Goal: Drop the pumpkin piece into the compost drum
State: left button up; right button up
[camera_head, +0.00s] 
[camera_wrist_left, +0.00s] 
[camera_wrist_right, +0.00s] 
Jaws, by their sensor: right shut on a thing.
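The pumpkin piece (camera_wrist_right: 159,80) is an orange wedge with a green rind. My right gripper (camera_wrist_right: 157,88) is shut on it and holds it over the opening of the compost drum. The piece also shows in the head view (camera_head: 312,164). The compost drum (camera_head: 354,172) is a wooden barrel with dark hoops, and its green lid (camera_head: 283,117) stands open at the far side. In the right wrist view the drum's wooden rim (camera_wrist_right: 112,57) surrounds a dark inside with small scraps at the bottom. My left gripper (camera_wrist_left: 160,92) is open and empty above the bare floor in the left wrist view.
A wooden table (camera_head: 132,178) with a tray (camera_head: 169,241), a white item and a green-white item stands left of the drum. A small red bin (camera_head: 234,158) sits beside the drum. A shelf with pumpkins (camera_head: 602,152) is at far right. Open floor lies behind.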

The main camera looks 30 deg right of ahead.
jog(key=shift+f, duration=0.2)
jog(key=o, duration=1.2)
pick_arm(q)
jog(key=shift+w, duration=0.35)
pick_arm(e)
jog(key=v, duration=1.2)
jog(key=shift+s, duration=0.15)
= = = = =
» **Exercise instructions**
Copy out each line exactly.

» **Final result**
Goal: Drop the pumpkin piece into the compost drum
State: left button up; right button up
[camera_head, +0.00s] 
[camera_wrist_left, +0.00s] 
[camera_wrist_right, +0.00s] 
Jaws, by their sensor: right shut on a thing.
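The pumpkin piece (camera_wrist_right: 159,80) is an orange wedge with a green rind. My right gripper (camera_wrist_right: 157,88) is shut on it and holds it over the opening of the compost drum. The piece also shows in the head view (camera_head: 312,164). The compost drum (camera_head: 354,172) is a wooden barrel with dark hoops, and its green lid (camera_head: 283,117) stands open at the far side. In the right wrist view the drum's wooden rim (camera_wrist_right: 112,57) surrounds a dark inside with small scraps at the bottom. My left gripper (camera_wrist_left: 160,92) is open and empty above the bare floor in the left wrist view.
A wooden table (camera_head: 132,178) with a tray (camera_head: 169,241), a white item and a green-white item stands left of the drum. A small red bin (camera_head: 234,158) sits beside the drum. A shelf with pumpkins (camera_head: 602,152) is at far right. Open floor lies behind.

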The main camera looks 30 deg right of ahead.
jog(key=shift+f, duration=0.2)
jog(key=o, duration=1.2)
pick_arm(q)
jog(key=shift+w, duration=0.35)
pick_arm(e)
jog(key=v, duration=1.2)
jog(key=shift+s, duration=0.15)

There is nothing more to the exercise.